DocFX supports cross references using xrefmap files. Each file maps a UID to the URL for that object. The xref map files are automatically generated when DocFX generates docs. One generation job can refer to other xref map files to be able to link to those objects.

Here's how it works in doc-pipeline:

  1. When we convert the YAML to HTML, we upload two things:
    1. The resulting HTML content (in a tarball).
    2. The xref map file to the xrefs directory of the bucket. You can see them all using gsutil ls gs://docs-staging-v2/xrefs.
  2. You can use the xref-services argument for docuploader create-metadata to refer to cross reference services.
  3. If one package wants to use the xref map from another doc-pipeline package, you need to configure it. Use the xrefs argument of docuploader create-metadata to specify the xref map files you need. Use the following format:
    • devsite://lang/library[@version]: If no version is given, the SemVer latest is used. For example, devsite://dotnet/my-pkg@1.0.0 would lead to the xref map at gs://docs-staging-v2/xrefs/dotnet-my-pkg-1.0.0.tar.gz.yml. devsite://dotnet/my-pkg would get the latest version of my-pkg.
  4. doc-pipeline will then download and use the specified xref maps. If an xref map cannot be found, a warning is logged, but the build does not fail. Because of this, you can generate docs that depend on each other in any order. If the dependency doesn't exist yet, that's OK, the next regen will pick it up.

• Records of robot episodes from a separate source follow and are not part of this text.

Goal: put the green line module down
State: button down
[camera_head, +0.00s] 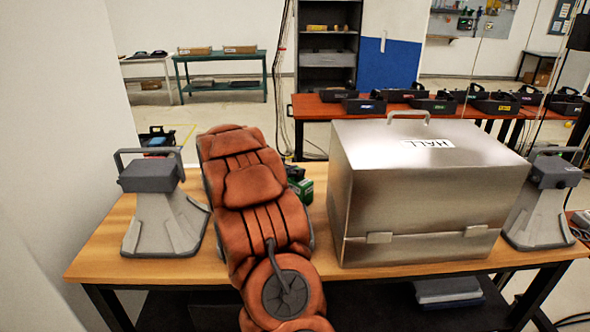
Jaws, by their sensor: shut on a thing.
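A green module (304,188) with a dark top shows in the head view, just right of my orange arm and left of the steel box. Its left part is hidden behind my arm. I cannot tell whether it rests on the wooden table (105,245) or is held above it. My arm reaches forward over the table and hides its own end, so I cannot make out my gripper or its fingers.
A large steel box labelled HALL (430,195) fills the table's right middle. A grey stand (163,215) is at left and another grey stand (541,205) at right. Behind, a red-brown table (310,108) holds several black phone units. The table's front left is bare.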

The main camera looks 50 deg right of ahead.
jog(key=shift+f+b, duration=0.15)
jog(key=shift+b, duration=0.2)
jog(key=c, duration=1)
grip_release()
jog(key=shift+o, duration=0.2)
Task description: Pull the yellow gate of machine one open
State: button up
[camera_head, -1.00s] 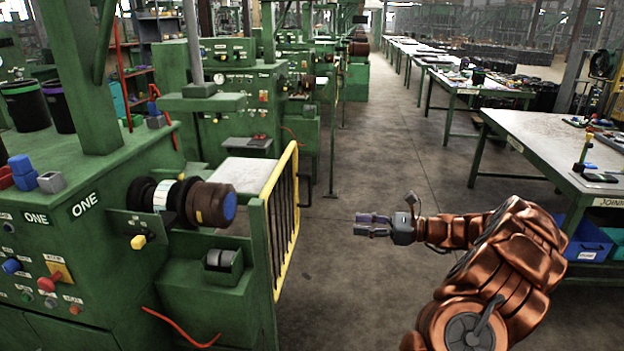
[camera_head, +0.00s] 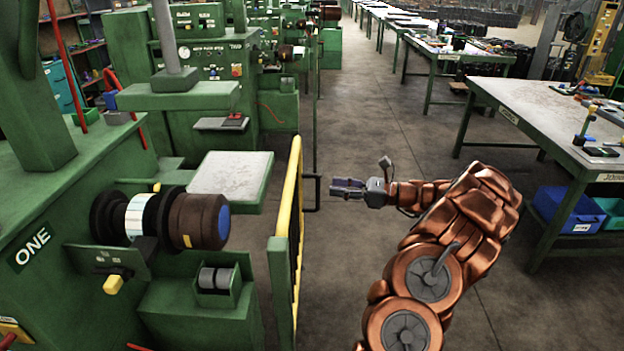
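The yellow gate (camera_head: 289,235) of machine one stands upright at the right side of the green machine, seen almost edge-on. A dark bracket-shaped handle (camera_head: 318,193) appears to stick out from its right side, by the aisle. My gripper (camera_head: 333,187) is just right of this handle, pointing left at about its height. Its two fingers look parted, with nothing seen between them. A small gap shows between the fingertips and the handle; whether they line up in depth I cannot tell. Machine one (camera_head: 35,248) carries the label ONE at the left.
A dark roller (camera_head: 200,222) with a blue end sticks out of machine one, left of the gate. A green-framed table (camera_head: 545,115) stands at the right, with a blue bin (camera_head: 568,212) under it. The aisle floor (camera_head: 375,110) is clear.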

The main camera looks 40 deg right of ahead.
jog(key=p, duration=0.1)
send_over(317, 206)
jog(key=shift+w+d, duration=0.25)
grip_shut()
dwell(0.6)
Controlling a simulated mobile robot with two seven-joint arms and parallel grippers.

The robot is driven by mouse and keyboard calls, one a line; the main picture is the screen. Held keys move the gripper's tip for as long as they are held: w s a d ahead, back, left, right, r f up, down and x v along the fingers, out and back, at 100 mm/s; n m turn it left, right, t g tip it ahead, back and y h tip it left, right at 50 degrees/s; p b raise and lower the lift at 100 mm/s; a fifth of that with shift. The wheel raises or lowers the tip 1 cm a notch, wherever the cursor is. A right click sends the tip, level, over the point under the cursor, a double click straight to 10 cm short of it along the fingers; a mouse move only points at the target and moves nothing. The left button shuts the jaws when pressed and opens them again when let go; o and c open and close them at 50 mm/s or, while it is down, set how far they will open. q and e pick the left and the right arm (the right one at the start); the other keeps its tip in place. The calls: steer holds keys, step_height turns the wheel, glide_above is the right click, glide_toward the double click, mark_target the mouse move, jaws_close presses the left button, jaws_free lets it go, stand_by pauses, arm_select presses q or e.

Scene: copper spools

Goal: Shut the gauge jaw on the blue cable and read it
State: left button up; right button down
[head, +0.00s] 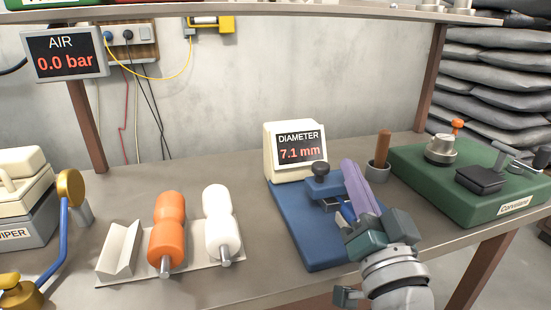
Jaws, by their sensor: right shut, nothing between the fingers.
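The gauge has a blue base (287,222) and a cream display (299,151) reading "DIAMETER 7.1 mm" in red. Its jaw block (323,186) carries a black knob (319,168). My right gripper (349,167) comes in from the lower right, its long purple fingers shut together and empty. The fingertips are beside the jaw block, to its right; I cannot tell whether they touch it. The gripper hides part of the base's right side. I cannot make out a blue cable in the jaw. My left gripper is out of view.
An orange spool (168,228) and a white spool (221,222) lie left of the gauge beside an empty cradle (121,250). A blue curved bar (62,236) stands far left. An overhead shelf (250,11) spans the top.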

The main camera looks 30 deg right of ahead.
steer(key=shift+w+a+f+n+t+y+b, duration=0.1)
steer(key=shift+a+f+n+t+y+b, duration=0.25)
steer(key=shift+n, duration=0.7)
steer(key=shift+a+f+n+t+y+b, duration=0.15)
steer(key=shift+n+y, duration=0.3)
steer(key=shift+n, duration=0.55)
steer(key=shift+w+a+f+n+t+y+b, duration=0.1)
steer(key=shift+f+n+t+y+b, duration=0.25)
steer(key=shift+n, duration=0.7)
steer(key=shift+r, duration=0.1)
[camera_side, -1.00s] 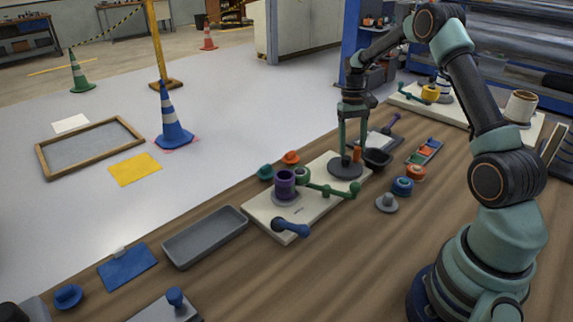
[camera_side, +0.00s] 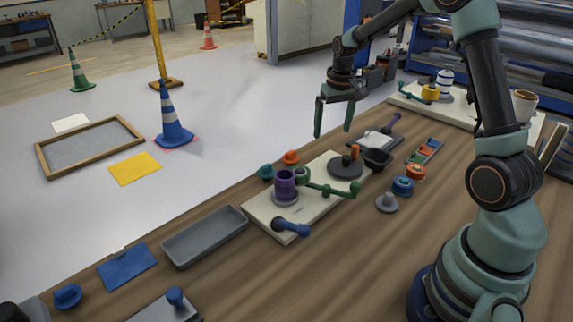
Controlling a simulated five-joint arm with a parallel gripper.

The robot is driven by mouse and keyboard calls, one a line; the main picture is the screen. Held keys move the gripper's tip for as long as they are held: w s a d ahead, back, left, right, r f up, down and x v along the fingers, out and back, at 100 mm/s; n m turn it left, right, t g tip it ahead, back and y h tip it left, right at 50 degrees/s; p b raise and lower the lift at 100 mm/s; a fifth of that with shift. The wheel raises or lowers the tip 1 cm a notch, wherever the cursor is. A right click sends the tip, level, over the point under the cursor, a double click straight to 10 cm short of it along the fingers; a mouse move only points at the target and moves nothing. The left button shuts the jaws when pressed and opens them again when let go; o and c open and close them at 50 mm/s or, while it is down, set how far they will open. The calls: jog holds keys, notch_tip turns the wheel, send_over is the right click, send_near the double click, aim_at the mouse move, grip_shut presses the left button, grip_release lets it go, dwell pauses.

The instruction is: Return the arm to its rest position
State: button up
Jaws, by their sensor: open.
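My gripper (camera_side: 333,134) hangs in the air above the far edge of the wooden bench, with its two green fingers spread apart and nothing between them. The board carries a purple roller (camera_side: 285,184), a dark round disc (camera_side: 345,170) with an orange peg (camera_side: 355,152), a green crank bar (camera_side: 330,189) and a blue handle (camera_side: 291,228). The gripper is apart from all of these.
A grey tray (camera_side: 205,237) and a blue card (camera_side: 127,268) lie at the bench's left. Blue and orange rings (camera_side: 403,186), a grey knob (camera_side: 387,203) and a dark bowl (camera_side: 377,159) stand near the board. Bare wood (camera_side: 320,275) lies in front.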

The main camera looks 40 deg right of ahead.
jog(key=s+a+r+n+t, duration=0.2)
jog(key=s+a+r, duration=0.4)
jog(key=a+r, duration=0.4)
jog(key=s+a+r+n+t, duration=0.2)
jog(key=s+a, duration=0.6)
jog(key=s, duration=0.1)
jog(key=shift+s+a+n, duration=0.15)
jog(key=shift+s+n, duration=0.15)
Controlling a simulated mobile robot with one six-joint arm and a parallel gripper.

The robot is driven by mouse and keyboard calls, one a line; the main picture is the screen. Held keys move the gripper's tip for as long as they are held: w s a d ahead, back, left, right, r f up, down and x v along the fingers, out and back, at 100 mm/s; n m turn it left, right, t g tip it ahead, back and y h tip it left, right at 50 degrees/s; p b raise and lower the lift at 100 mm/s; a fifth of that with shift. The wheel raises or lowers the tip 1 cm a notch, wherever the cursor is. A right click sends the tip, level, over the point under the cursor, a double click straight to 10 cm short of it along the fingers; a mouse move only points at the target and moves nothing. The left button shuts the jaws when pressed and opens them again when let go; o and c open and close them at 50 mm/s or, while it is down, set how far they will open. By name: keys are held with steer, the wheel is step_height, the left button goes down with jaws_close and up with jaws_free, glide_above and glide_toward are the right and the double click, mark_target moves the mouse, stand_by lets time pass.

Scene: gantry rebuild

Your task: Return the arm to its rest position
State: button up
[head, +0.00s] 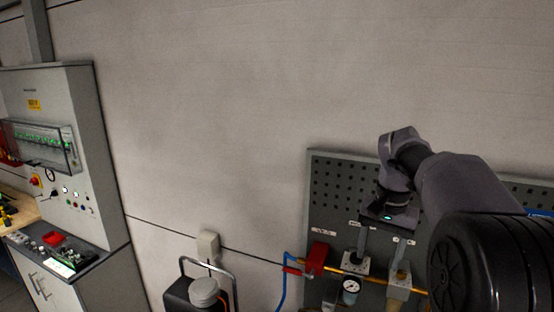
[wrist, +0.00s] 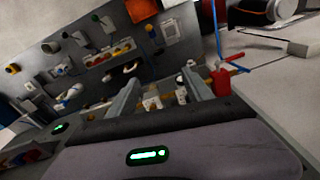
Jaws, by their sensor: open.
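My gripper (head: 383,250) hangs from my dark arm at the right of the head view, in front of a grey pegboard (head: 330,192). Its two grey fingers point down in the head view. In the wrist view, my gripper (wrist: 163,82) shows its two fingers spread apart with nothing between them. Fittings on the board appear beyond the fingertips; the picture does not settle the distance to them.
A red valve box (head: 317,258), copper pipe (head: 345,268) and pressure gauge (head: 350,290) sit low on the board. A control cabinet (head: 75,150) stands far left.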

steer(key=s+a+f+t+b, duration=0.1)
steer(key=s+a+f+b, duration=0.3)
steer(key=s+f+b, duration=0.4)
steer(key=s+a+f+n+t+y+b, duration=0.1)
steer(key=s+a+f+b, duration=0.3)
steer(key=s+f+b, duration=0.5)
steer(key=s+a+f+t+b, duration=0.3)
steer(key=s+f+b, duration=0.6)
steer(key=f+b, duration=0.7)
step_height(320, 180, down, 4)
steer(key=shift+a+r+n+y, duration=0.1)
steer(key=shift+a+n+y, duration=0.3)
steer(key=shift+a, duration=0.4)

How to regenerate the HTML

You can regenerate all HTML by setting FORCE_GENERATE_ALL=true when triggering the job.

You can regenerate the HTML for a single blob by setting SOURCE_BLOB=docfx-lang-pkg-version.tgz when triggering the job.

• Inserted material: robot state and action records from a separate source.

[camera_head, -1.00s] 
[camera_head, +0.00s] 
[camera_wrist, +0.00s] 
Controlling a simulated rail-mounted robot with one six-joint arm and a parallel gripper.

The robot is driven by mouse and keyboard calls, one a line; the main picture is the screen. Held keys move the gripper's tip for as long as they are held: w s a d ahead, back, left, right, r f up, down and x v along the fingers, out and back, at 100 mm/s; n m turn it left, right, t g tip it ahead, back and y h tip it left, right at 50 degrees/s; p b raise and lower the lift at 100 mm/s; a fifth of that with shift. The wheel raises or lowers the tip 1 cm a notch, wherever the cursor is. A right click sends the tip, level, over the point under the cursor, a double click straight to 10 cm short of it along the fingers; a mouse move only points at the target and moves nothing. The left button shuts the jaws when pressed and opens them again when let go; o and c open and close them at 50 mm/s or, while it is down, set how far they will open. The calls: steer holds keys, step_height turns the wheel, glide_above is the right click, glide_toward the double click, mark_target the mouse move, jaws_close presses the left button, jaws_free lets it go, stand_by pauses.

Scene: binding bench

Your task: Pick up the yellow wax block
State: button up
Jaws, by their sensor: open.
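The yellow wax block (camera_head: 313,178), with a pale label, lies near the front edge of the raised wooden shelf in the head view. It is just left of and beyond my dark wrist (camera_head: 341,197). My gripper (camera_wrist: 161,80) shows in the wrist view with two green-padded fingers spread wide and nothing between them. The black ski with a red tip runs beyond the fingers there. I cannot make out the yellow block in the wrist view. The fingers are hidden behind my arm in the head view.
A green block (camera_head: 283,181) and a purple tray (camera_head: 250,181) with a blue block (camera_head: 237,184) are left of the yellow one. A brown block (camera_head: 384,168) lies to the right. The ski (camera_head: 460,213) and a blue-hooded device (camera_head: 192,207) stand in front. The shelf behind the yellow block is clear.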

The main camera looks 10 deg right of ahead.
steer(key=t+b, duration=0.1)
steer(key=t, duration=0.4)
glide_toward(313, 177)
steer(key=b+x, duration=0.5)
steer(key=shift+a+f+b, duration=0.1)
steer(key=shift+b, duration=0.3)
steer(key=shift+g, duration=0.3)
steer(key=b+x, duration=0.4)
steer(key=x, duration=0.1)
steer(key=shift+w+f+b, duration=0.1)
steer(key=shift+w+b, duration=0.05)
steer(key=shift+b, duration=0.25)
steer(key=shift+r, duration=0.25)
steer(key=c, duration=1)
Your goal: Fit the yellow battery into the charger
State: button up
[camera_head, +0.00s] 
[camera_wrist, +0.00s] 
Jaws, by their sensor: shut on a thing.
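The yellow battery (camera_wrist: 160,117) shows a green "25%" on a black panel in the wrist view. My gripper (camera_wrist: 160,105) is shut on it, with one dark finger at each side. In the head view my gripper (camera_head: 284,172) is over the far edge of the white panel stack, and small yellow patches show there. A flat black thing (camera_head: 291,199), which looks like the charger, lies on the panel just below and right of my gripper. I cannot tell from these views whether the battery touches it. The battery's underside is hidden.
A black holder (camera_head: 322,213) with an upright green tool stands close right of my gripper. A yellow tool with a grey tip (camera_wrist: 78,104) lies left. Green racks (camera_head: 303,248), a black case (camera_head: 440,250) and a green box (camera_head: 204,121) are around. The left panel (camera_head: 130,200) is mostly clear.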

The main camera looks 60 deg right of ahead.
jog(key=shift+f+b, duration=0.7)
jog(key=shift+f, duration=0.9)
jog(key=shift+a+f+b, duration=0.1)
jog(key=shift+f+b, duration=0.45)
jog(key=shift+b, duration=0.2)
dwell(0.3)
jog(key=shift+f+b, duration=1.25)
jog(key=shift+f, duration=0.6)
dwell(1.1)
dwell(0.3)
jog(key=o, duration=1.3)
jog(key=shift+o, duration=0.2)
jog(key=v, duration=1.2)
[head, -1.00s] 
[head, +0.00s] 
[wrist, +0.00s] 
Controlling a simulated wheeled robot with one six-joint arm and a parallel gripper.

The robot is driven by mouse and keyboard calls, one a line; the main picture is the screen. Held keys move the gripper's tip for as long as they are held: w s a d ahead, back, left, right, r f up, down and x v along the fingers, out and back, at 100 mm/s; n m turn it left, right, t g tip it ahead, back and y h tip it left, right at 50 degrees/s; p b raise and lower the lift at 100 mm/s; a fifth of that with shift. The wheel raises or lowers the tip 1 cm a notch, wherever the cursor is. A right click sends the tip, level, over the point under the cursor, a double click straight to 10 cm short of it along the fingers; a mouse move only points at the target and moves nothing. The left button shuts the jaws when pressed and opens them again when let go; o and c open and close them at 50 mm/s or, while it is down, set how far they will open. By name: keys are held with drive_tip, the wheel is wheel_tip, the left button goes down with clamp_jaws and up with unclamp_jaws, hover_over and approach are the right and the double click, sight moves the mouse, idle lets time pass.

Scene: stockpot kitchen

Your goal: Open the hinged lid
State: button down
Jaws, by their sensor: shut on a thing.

If you want to use a different bucket than the default, set SOURCE_BUCKET.

Deleting old content

You can delete old tarballs using the delete-blob job. Trigger the job with the BLOB_TO_DELETE environment variable set to the full name of the blob you want to delete, for example gs://my-bucket/lang-library-1.0.0.tar.gz.

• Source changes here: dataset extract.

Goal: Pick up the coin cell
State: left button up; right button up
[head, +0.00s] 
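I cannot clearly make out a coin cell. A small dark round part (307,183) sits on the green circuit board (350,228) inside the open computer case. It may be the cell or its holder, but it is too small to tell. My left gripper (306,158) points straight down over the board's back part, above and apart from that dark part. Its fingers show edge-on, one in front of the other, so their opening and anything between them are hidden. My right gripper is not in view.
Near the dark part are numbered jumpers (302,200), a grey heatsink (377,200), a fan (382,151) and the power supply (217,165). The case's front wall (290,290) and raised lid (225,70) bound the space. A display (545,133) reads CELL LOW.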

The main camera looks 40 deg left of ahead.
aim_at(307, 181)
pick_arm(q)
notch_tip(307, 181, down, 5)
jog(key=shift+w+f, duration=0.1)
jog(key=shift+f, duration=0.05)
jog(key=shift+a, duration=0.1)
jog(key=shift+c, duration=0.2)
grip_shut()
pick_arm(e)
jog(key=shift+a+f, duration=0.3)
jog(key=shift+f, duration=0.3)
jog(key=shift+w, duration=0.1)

Be sure to delete the docfx- and non-docfx- tarballs! Also, after deleting the tarball, be sure to delete the content on the site; it is not automatically deleted.

Development

Environment variables

See .trampolinerc for the canonical list of relevant environment variables.

Formatting and style

Formatting is done with black and style is verified with flake8.

You can check everything is correct by running:

black --check docpipeline tests
flake8 docpipeline tests

If a file is not properly formatted, you can fix it with:

black docpipeline tests

Testing

  1. Create a testing Cloud Storage bucket (my-bucket).
  2. Run the tests.
    • Docker:
      1. Copy a service account with permission to access my-bucket to /dev/shm/73713_docuploader_service_account.
      2. Run the following command, replacing my-bucket with your development bucket:
        TEST_BUCKET=my-bucket TRAMPOLINE_BUILD_FILE=./ci/run_tests.sh TRAMPOLINE_IMAGE=gcr.io/cloud-devrel-kokoro-resources/docfx TRAMPOLINE_DOCKERFILE=docfx/Dockerfile ci/trampoline_v2.sh
      3. To update goldens, add the UPDATE_GOLDENS=1 environment variable.
    • Local:
      1. pip install -e .
      2. pip install pytest
      3. black --check tests
        flake8 tests
        GOOGLE_APPLICATION_CREDENTIALS=/path/to/service-account.json TEST_BUCKET=my-bucket pytest tests
      4. To update goldens add the --update-goldens flag:
        pytest --update-goldens tests

Running locally for one package

  1. Create a directory inside doc-pipeline (for example, my-dir).
  2. Create a docs.metadata file in my-dir. You can copy one from here.
  3. Move or copy the .yml files for one package to my-dir.
  4. Run the following command, replacing my-dir with your directory name:
    INPUT=my-dir TRAMPOLINE_BUILD_FILE=./generate.sh TRAMPOLINE_IMAGE=gcr.io/cloud-devrel-kokoro-resources/docfx TRAMPOLINE_DOCKERFILE=docfx/Dockerfile ci/trampoline_v2.sh
  5. The script runs docfx build over the package in my-dir, and places the resulting HTML inside a subdirectory in my-dir. The subdirectory is named after the package name found in the metadata.
  6. Note: running through this method will skip on processing xrefs.

Running locally with Cloud Storage bucket

  1. Create a Cloud Storage bucket and add a docfx-*.tgz file. For example:
    gsutil cp gs://docs-staging-v2-dev/docfx-nodejs-scheduler-2.1.1.tar.gz gs://my-bucket
  2. Copy a service account with permission to access my-bucket to /dev/shm/73713_docuploader_service_account.
  3. Run the following command, replacing my-bucket with your development bucket:
    SOURCE_BUCKET=my-bucket TRAMPOLINE_BUILD_FILE=./generate.sh TRAMPOLINE_IMAGE=gcr.io/cloud-devrel-kokoro-resources/docfx TRAMPOLINE_DOCKERFILE=docfx/Dockerfile ci/trampoline_v2.sh
  4. The script downloads the tarball, runs docfx build, and uploads the result.
  5. You can download the resulting HTML .tgz file, unpack it, inspect a few files (you should see <html devsite=""> at the top), and try staging it to confirm it looks OK.